I can’t imagine the emotions a birth mother feels every single day of her life. And I can’t imagine the escalating emotions that must accompany an impending meeting. So I don’t know how our son’s birth mother did it. . . but from our perspective as the adoptive family, she did so many things “right.”

After the first phone call introducing our son back into his birth mother’s life, she prepared for four months for an in-person meeting. By flying half way around the world, she sacrificed time and money to meet him and to meet us. Here’s what she did right:

1. Learned Our Names

Joy knew who each member of our family was: knew us by name and knew where each child was placed in the family. She did her homework, knowing how our adopted son fit in with the rest of us. She recognized we are a cohesive family and that our son is every bit as much a sibling as the rest of the kids are. So she took preparation time to learn about his relationship with each family member.

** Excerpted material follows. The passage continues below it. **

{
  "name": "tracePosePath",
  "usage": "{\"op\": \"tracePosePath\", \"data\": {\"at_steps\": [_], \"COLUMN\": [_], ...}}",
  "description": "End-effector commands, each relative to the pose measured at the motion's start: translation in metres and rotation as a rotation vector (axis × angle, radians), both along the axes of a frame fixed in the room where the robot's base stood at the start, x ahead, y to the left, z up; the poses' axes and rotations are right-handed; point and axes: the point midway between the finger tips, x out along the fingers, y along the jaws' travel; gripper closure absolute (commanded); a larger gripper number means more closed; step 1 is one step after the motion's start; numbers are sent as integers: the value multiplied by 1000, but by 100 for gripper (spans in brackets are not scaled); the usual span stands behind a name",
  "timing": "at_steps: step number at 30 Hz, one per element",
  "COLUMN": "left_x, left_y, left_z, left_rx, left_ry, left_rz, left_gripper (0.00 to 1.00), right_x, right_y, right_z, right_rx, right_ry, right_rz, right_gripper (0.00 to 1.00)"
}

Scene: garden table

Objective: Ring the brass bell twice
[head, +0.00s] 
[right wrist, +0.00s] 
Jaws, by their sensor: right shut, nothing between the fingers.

2. Recognized She Was Visiting Our Son’s Home

Of course, we were thrilled Joy was coming and did our best to help her feel at home. But she was also courteous and did not act possessive, as if our son belonged with her–but rather, she acted like the welcomed visitor she was. Joy was careful to allow life to go on “as normal” but also graciously accepted the guest treatment she received.

3. Showed Proper Affection

Although for the past 20+ years she may have imagined holding her baby boy, her toddler, her growing child, when the meeting took place, she recognized that she was a stranger to him and to us. But we all knew there was a connection, and all of us–on both sides of the adoption–felt gratitude and respect for each other. It wasn’t a business meeting deserving of a handshake, nor was it a family reunion. But it was a meeting of people connected by acts of love. So the gentle hugs as we met were completely appropriate and felt right.

4. Respected His Age

Joy met our son as an adult, not as the child she’d thought about all those years. I watched her as she watched him–observing the everyday choices he was making. She may have come with expectations that he’d have certain personality traits, certain actions, and characteristics, but we were never made aware of her expectations because she accepted him as he was.

5. Recognized and Respected Our Lifestyle

We raised our son very differently than he would have been raised in his birth family. From politics to religion, our lifestyle is foreign to hers. There was never a complaint or even a question from Joy as to why we live as we do. Yet, the two weeks she was with us, she joined us in family prayer, family discussions, family activities, church attendance. She was curious, yes, but not critical in any way.

No one does everything right at an adoption reunion. But Joy showed gratitude with proper affection, and that made everyone comfortable.